Lionel Laurent, Columnist

Hard-Hitting World Leaves EU Soft Power Stranded

Europe’s defense industry remains too fragmented for rearmament to be accomplished swiftly.

Europe’s defense industry remains too fragmented for rearmament to be accomplished swiftly. 

Photographer: Petra Malukas/AFP/Getty Images

Last week, with uncertainty raging over whether the US would join Israel in striking Iran, Italian Defense Minister Guido Crosetto delivered an elegy for a soft-power Europe that looked stranded in a hard-power world. “We talk about Europe as if Europe counted for something,” he said. “But its time is over, and I say it with sadness.” It turned out to be a fitting prelude to the weekend’s events as Europe’s last-ditch push for diplomacy with Tehran ended with American bombers striking Iranian nuclear sites.
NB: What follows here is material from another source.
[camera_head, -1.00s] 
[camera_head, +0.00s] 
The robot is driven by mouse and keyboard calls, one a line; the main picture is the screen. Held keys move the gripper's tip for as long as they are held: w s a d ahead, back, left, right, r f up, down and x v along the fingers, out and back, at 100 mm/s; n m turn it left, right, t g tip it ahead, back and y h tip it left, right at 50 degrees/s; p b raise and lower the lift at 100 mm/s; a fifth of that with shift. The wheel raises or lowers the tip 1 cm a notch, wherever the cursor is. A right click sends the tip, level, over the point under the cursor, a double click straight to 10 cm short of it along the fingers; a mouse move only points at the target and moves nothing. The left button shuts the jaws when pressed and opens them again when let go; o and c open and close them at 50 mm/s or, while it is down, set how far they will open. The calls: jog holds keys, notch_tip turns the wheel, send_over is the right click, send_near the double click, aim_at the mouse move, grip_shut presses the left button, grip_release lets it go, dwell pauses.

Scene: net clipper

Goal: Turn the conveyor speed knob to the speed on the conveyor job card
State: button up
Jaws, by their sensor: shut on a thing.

It speaks to wider anxiety over Europe’s geopolitical future as drones and missiles continue to pound Ukraine, tensions rise in the Taiwan strait and the Middle East erupts. Yes, the combination of Vladimir Putin and Donald Trump has finally stung the European Union out of complacency, with the prospect of rearmament projects worth €800 billion ($920 billion) sending share prices soaring and industrial capacity whirring into life. German weapons maker Rheinmetall AG, for example, is outperforming tech darling Nvidia Corp. and taking Gucci parent Kering SA’s place on the Euro Stoxx 50 index. Yet at the same time, we’re a long way from a European defense worthy of the name.